1. a. Germination (0 – 45 days) : 300mm
2. b. Tillering phase (45 – 120 days):550mm
3. c. Grand growth phase (120 – 270 days): 1000mm
4. d. Ripening phase (270 – 360 days):650mm

• During the germination phase, the general principle of irrigation is "light irrigation given at frequent intervals", so that the soil is kept just moist, not dry or over moist. When the soil is dry due to under irrigation, the buds dry leading to a lower and delayed germination. Higher amount of water application leads to bud rotting due to fungal attack, lack of aeration, and soil dampness.

• The tillering phase is crucial and therefore needs optimum supply of water. Any shortage would reduce tillering, increase tiller mortality and thus ultimately the stalk population.

• Shortage of water in the grand growth phase leads to shortening of internodes and thus cane length, and reduced cane weight.
• The tillering and grand growth phases mostly coincide with hot weather period and atmospheric demand for water is greater.

• The ripening phase requires a mild moisture stress for sugar accumulation. Plentiful supply of water leads to continued vegetative growth thus hampering sugar accumulation.
• The soil should not be allowed to crack, as the minute cracks would damage the root system. If the old crop is not given required water and is subjected to stress, there could be serious cane weight loss, cane breakage, pith formation, increase in fibre percent and deterioration in juice quality.

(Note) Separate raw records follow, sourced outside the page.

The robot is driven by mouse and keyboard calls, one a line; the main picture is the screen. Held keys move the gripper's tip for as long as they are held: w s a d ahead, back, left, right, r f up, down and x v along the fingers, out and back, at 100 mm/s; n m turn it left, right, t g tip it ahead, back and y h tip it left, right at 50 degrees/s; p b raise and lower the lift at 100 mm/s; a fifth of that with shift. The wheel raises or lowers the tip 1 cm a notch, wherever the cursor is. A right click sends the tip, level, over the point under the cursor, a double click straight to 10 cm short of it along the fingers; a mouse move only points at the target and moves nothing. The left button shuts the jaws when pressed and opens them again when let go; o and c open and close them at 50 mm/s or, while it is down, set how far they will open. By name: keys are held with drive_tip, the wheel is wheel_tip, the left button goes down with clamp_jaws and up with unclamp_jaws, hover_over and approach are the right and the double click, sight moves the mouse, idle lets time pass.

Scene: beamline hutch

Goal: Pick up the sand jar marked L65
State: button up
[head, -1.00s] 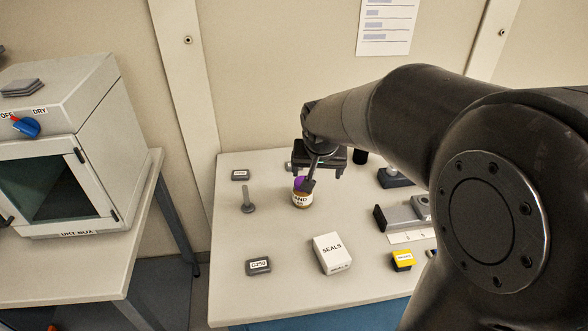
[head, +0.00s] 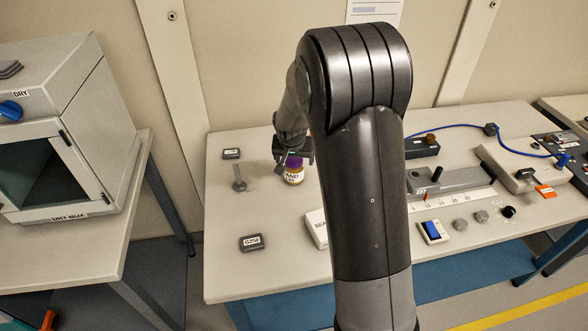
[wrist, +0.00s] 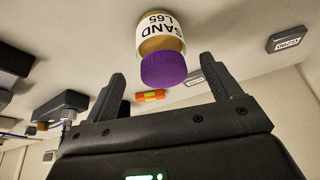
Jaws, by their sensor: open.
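The sand jar (head: 294,175) stands upright on the bench in the head view, with a purple cap and a white label. In the wrist view the jar (wrist: 157,36) appears upside down, and its label reads SAND L65. My gripper (head: 293,157) is above the jar, partly hidden by my arm. In the wrist view my gripper (wrist: 163,70) is open, with its two fingers apart on either side of the cap in the picture. The fingers do not visibly touch the jar.
A grey post (head: 239,181) stands left of the jar. A block marked D250 (head: 252,242) lies nearer the front. A white box (head: 316,229) is partly behind my arm. A grey slide with a scale (head: 455,180) is on the right. The drying box (head: 80,180) stands left, across a gap.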

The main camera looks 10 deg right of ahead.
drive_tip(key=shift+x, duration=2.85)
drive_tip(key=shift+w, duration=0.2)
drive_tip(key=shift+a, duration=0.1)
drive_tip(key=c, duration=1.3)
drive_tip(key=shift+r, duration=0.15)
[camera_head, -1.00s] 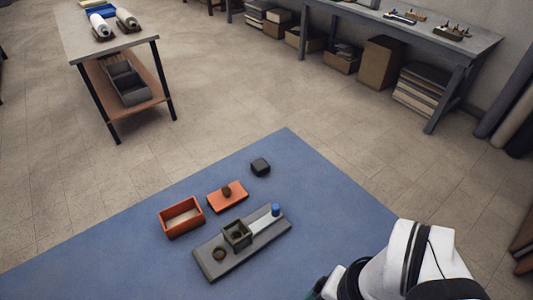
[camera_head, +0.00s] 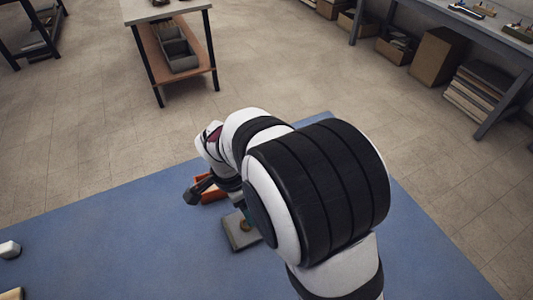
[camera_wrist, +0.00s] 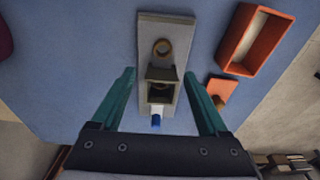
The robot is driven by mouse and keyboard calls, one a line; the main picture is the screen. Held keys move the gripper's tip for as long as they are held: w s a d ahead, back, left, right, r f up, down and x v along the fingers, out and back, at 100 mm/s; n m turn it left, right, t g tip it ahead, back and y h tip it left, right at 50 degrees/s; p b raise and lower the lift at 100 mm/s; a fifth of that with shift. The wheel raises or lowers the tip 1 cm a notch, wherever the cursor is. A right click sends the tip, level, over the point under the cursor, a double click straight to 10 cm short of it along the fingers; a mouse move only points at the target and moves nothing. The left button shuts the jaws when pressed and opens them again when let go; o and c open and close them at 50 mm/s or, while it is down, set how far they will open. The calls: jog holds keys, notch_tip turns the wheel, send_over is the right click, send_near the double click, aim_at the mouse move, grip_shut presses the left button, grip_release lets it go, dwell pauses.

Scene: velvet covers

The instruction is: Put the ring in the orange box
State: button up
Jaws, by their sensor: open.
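The ring also shows in the head view (camera_head: 245,226). An open olive square holder (camera_wrist: 160,92) stands on the same board, with a dark round shape inside that I cannot make out. The open orange box (camera_wrist: 232,55) is to the right of the board; in the head view my arm hides most of it (camera_head: 210,196). My gripper (camera_wrist: 160,72) is open and empty, its teal fingers spread either side of the holder, with the ring beyond the fingertips.
A flat orange lid (camera_wrist: 226,84) with a brown knob lies beside the box. A blue knob (camera_wrist: 156,121) is at the board's near end. The mat between is clear.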

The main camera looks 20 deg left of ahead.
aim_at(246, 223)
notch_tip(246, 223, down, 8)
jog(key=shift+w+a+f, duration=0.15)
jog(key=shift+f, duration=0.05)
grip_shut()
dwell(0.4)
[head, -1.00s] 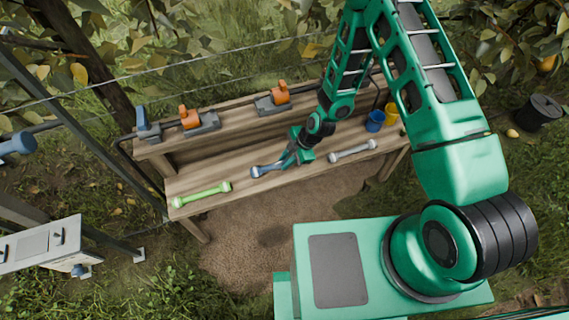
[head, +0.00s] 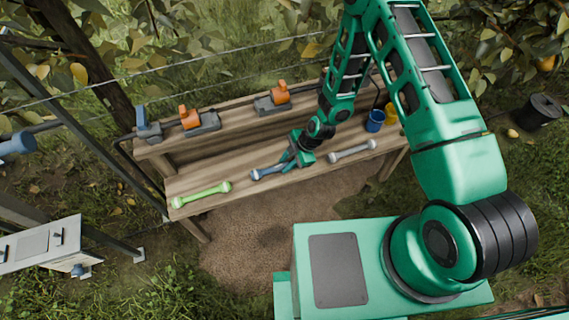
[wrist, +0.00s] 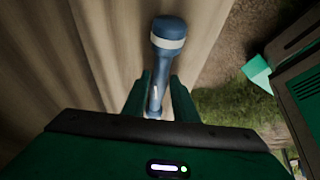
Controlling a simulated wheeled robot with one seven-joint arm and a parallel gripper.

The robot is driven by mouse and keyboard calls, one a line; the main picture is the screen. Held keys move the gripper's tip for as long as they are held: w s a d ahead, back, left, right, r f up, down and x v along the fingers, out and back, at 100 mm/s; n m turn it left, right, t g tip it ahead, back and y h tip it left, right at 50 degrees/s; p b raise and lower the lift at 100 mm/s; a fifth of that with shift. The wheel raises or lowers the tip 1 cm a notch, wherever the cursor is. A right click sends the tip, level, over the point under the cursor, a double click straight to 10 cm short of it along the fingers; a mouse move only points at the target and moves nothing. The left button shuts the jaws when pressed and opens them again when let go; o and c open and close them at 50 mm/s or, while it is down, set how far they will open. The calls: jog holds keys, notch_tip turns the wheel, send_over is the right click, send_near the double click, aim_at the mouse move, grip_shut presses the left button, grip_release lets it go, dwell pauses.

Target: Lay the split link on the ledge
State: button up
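A blue link (head: 267,172) with rounded ends lies on the lower wooden ledge (head: 240,189), between a green link (head: 202,195) and a grey link (head: 352,151). In the wrist view the blue link (wrist: 168,36) has a white band near its far end and a pale streak along its shaft; I cannot tell whether that is a split. My gripper (head: 284,163) is over the blue link's right end. In the wrist view my gripper's fingers (wrist: 163,88) stand apart on either side of the shaft, with a gap at the right finger.
The upper shelf carries grey clamps with orange levers (head: 280,94) and one with a blue lever (head: 142,118). A blue cup (head: 375,121) and a yellow cup (head: 392,113) stand at the right end. Wires run behind the bench. A white box (head: 40,245) is at left.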

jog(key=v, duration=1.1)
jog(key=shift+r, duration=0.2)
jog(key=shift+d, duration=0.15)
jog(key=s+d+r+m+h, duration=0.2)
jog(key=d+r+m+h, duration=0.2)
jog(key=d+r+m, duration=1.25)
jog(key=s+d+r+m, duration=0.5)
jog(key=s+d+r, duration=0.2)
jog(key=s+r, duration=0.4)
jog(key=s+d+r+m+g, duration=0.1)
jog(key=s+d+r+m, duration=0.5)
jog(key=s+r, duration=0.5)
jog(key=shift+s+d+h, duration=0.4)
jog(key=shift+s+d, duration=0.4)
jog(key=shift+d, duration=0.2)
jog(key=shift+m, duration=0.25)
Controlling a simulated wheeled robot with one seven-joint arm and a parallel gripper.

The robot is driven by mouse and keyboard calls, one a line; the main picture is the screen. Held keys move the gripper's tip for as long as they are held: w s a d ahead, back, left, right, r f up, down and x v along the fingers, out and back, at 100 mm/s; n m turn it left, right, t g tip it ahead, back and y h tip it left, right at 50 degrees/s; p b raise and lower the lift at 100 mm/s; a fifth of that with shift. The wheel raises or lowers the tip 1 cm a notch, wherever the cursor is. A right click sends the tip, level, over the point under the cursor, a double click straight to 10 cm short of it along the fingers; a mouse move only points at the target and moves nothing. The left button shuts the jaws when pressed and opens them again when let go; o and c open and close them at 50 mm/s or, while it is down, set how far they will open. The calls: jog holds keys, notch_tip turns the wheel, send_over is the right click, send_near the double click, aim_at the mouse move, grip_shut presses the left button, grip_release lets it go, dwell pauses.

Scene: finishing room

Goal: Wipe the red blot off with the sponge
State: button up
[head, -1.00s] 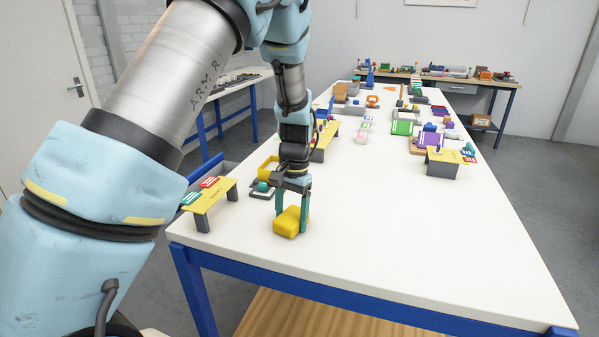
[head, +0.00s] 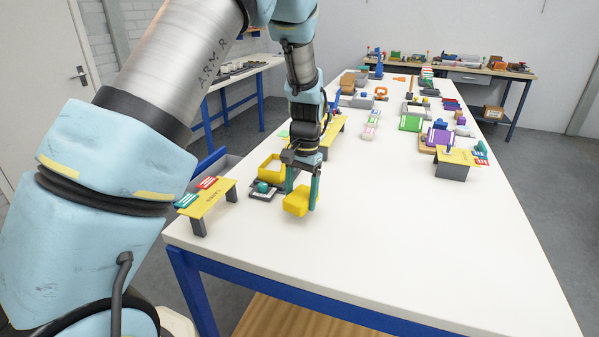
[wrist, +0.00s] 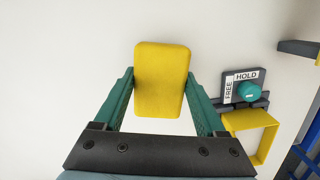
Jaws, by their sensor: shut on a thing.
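The yellow sponge (head: 297,201) is held between the two green fingers of my gripper (head: 303,187), close to the near left part of the white table. In the wrist view the sponge (wrist: 161,79) sits between the fingertips, with a finger against each side. My gripper (wrist: 161,92) is shut on it. I cannot tell whether the sponge touches the table top. No red blot shows in either current view; the surface under the sponge is hidden.
A dark holder with a teal knob (wrist: 249,91), marked FREE and HOLD, stands beside a yellow open frame (wrist: 255,135). A yellow stand (head: 207,201) with cards is at the left edge. Another yellow stand (head: 457,158) is at right. The table's near middle (head: 400,250) is clear.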

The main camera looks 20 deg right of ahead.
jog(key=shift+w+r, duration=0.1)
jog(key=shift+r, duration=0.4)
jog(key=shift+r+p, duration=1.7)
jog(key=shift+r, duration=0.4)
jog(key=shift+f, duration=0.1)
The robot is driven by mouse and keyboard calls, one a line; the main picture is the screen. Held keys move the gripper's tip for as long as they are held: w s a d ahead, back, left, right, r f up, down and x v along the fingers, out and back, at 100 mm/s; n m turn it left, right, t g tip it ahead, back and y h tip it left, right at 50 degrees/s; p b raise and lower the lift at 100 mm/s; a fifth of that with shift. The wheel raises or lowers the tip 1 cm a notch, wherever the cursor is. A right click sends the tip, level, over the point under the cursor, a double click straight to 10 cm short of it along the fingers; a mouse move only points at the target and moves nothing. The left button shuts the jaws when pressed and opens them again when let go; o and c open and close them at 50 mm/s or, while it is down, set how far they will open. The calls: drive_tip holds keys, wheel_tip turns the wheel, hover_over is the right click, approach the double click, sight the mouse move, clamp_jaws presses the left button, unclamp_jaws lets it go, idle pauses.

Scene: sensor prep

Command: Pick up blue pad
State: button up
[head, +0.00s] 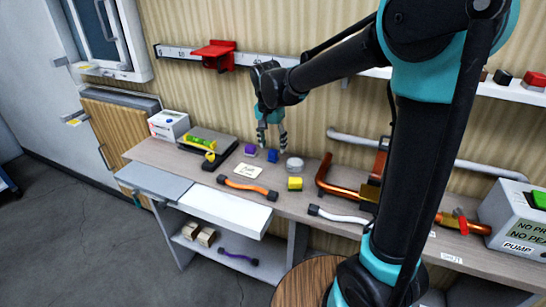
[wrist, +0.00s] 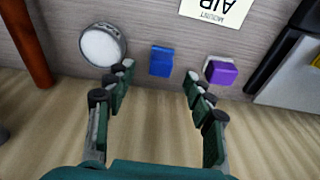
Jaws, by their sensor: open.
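The blue pad (wrist: 161,61) is a small blue block on the grey wooden bench top. In the wrist view it lies beyond my fingertips, between the lines of the two fingers. It also shows in the head view (head: 272,156), just below my gripper (head: 271,138). My gripper (wrist: 158,75) is open and empty, with its fingers spread and the pad apart from them. A purple block (wrist: 221,72) with a white part lies to the right of the blue pad in the wrist view. A round white-topped disc (wrist: 102,45) lies to its left.
A copper pipe (head: 340,190) is to the right. A wall rail (head: 180,52) with a red bracket (head: 213,53) is behind my gripper.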

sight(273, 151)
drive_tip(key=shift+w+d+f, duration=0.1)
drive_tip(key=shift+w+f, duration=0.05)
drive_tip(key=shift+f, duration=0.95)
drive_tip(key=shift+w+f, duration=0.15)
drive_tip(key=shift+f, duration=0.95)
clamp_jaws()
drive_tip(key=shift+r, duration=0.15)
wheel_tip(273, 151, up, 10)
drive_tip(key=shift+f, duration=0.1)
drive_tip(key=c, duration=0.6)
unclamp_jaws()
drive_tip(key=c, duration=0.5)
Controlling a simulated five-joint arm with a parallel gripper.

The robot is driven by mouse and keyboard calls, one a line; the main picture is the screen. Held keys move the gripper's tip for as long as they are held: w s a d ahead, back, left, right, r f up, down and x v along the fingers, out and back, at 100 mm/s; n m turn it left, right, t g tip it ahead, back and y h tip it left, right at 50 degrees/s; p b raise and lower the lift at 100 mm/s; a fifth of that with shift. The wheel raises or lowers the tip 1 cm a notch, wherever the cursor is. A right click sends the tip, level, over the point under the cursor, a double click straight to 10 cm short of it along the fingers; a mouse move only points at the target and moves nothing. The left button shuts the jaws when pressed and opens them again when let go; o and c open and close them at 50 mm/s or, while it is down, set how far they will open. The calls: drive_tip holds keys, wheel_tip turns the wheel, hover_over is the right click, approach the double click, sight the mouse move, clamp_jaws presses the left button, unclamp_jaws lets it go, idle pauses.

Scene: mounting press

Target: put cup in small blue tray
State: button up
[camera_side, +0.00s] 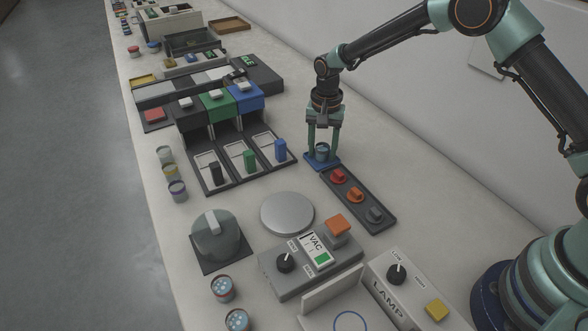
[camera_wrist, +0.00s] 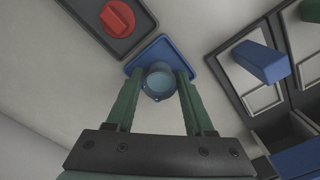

• Soil type profoundly influences the water requirement as it determines water holding capacity, infiltration rate and permeability. Available moisture holding capacity increases with increase in the fineness of the soil texture. Coarse textured soils hold about 6-10 cm of water per metre depth, while medium textured soils hold 12-19 cm/m and fine textured soils 13-20 cm/m. Irrigation intervals should be narrower in coarse textured soils and should be increased in fine textured soils. Sandy and sandy loam soils need frequent irrigation while clay soils do not.